Property investment is a lot more diverse than many people give it credit for. Many people think it is a comparatively simple investment class compared to say stocks and shares, but when you break it down it is not so simple.
Firstly there is commercial and residential property investment. They are then further sub-divided into offices, retail and industrial property investment on the commercial side, and local and overseas property investment on the residential side. Overseas property investment can then be subdivided into residential and holiday rental investments. And we haven't even covered tenures or property debt investments yet.
Commercial property investment is most often the purchase of an office, retail or industrial space, to rent out to one or more companies -- usually on a long-term lease -- for an annual figure of between 4% and 8% of the purchase price. The 4% to 8% is known as the rental yield.
Residential investment usually works on the same principles, but the number of variables is much greater.
There is buy to let investment, which tends to mean the purchase of a local property or properties for the purposes of renting out to residential tenants or holiday makers. Buy to let investments usually yield between 4 and 6 percent, but can be much higher in the right set of circumstances; namely massive repossession volumes in an area, which reduce prices and increase rental demand.
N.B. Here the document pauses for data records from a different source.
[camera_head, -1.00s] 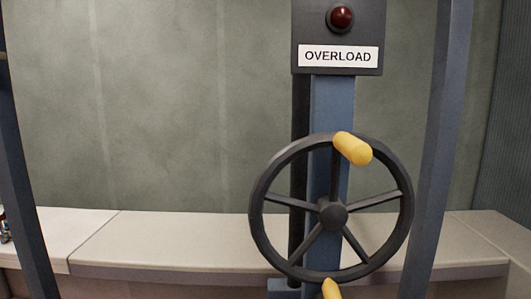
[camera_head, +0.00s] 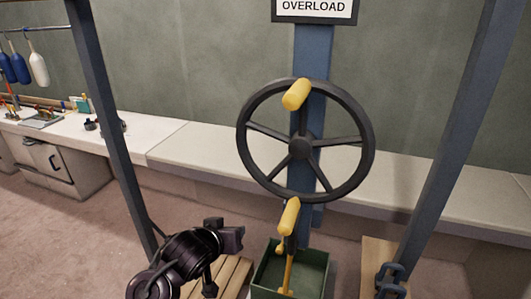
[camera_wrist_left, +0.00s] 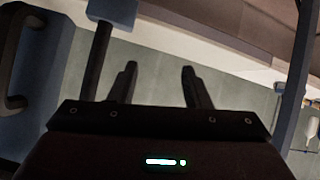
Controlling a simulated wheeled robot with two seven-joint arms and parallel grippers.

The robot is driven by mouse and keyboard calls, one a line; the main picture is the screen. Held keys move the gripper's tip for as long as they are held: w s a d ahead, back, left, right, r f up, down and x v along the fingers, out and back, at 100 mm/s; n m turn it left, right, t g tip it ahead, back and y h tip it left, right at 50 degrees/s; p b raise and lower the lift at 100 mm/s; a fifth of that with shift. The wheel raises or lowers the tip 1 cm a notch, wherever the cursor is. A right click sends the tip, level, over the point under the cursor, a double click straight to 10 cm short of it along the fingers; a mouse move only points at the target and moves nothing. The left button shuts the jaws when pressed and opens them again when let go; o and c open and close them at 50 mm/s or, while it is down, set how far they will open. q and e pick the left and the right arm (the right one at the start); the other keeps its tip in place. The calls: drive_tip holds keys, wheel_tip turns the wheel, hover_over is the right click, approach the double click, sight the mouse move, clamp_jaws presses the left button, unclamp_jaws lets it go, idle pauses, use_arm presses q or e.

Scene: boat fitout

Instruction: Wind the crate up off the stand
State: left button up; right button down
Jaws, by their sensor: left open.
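The hand wheel (camera_head: 300,149) is dark with spokes and carries a yellow knob (camera_head: 297,94) at its top, on a blue post (camera_head: 312,60). A yellow-gripped lever (camera_head: 289,216) is below the wheel. A green open box (camera_head: 270,273), which may be the crate, is at the bottom centre beside wooden slats (camera_head: 228,275); whether it rests on them is unclear. My left arm is at the lower left, left of the wheel and apart from it. In the left wrist view my left gripper (camera_wrist_left: 160,75) is open with nothing between its fingers.
Blue uprights stand left (camera_head: 105,110) and right (camera_head: 450,140) of the wheel. A pale bench (camera_head: 210,150) runs along the wall behind. An OVERLOAD sign (camera_head: 314,7) is at the top.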

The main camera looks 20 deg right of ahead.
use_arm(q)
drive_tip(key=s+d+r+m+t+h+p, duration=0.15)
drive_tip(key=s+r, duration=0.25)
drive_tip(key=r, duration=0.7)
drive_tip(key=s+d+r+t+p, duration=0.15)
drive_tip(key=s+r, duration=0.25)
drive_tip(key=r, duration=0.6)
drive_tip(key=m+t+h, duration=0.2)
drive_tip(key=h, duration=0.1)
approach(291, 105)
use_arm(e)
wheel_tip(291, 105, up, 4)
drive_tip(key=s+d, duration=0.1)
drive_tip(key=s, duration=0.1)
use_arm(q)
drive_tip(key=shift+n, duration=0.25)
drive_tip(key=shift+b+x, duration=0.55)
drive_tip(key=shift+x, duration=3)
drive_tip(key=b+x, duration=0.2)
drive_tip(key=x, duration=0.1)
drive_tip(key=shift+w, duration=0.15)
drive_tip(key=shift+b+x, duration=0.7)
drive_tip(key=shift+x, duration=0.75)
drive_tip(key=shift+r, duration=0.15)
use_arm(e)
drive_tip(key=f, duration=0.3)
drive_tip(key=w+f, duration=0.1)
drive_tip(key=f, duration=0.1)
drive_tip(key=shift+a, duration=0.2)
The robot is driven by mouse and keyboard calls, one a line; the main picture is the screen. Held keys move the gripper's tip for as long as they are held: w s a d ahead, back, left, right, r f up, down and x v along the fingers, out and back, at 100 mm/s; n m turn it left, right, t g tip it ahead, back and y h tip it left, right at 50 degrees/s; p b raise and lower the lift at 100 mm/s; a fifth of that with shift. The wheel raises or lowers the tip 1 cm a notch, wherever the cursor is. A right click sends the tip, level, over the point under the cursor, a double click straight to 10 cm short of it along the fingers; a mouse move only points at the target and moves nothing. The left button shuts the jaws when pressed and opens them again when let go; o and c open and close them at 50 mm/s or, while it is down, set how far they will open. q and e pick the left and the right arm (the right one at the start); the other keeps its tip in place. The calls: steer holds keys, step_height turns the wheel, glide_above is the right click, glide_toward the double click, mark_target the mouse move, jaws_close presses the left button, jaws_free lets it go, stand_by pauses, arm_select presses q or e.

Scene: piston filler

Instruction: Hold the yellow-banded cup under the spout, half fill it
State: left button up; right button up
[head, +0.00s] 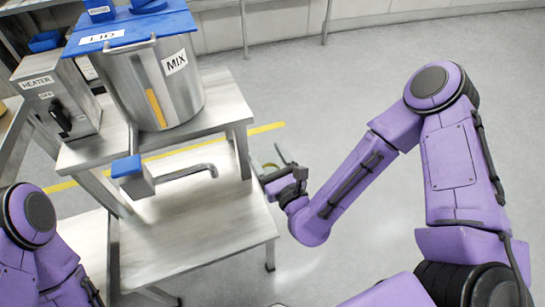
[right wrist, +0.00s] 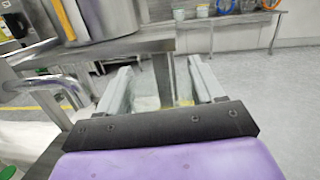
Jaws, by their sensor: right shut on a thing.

Then there is overseas property investment. This is perhaps most diverse of all, because, as well as having to choose property class, location and tenure, we also have to choose country, region and also whether we want to let residentially or to holiday makers.
The huge choice usually gives way to higher yields for the shrewdest investors. This is especially true at the moment, because of the massive price reductions in many countries, including up to 60% off repossessed property in America and Spain etc.